A descoberta horrorizou os amigos de Madoff, que achavam que ele tinha deixado para trás a tormenta dos últimos dois anos e aos poucos reconstruído sua vida.
Um ávido atleta, ele tinha feito planos nas últimas semanas para fazer viagens de esqui com os amigos. Ele havia visitado o seu filho mais velho em uma faculdade. Ele havia mantido consultas de rotina – incluindo uma na tarde de sexta-feira, antes de sua morte.
Madoff não tinha ilusões de que poderia conseguir emprego no setor financeiro novamente, de acordo com a pessoa próxima a ele desde a infância, mas ele trabalhou duro nos últimos dois anos "para manter a rede de relações que tinha na indústria".
Um amigo próximo, um executivo de serviços financeiros, ofereceu a Mark Madoff uma mesa em seu escritório no centro, onde poderia fazer ligações e organizar reuniões para retomar sua vida profissional.
Madoff fez alguns trabalhos de consultoria e a cerca de um ano atrás começou a enviar o Sonar Report. Era uma operação solitária. Ele acordava às 4 da manhã, pesquisava na internet por notícias imobiliárias e compilava o boletim, de acordo com um amigo próximo.
Inicialmente, ele enviava o boletim de notícias gratuitamente para atrair seguidores. Após cerca de seis meses, ele começou a cobrar US$ 20 por mês.
Uma nota introdutória aos novos assinantes, dizia que o Sonar Report era produzido por uma "nova empresa" em busca de "expandir nossa base de assinantes".
Não está claro quantas pessoas pagavam pelo Sonar Report. Em maio, Mark Madoff disse a um amigo que tinha 1.000 pessoas na sua lista.

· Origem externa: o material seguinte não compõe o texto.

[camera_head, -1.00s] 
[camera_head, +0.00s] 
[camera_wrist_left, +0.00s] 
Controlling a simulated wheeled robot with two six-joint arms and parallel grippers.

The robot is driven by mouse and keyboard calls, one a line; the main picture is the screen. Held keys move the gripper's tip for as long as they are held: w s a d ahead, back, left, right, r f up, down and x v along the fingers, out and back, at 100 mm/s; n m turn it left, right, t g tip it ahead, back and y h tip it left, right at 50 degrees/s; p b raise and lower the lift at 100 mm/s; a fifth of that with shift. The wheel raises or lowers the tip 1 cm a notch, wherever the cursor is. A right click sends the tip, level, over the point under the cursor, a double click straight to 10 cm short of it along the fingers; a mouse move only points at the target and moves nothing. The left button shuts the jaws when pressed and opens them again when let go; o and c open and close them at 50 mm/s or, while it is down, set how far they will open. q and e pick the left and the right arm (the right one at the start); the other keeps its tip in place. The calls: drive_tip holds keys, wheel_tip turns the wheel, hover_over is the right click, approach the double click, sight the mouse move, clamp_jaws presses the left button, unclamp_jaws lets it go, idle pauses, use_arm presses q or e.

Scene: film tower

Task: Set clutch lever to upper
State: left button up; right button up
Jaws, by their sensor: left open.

Um advogado de Madoff, que o aconselhava sobre questões de direitos autorais relacionados ao boletim de notícias, disse que o foco de suas conversas era sempre a viabilidade da empresa a longo prazo. Madoff estava esperançoso de que o modelo de negócios se tornasse "sustentável" e os boletins informativos pudessem ser desenvolvidos para outros setores que não eram amplamente cobertos, disse o advogado.
O Sonar Report não tem aparecido desde sexta-feira.
"Não está mais ativo?", perguntou um executivo de uma corretora de imóveis na terça-feira, depois que um repórter o questionou sobre o boletim que Madoff publicava anonimamente. "Eu não recebi nada deles esta semana".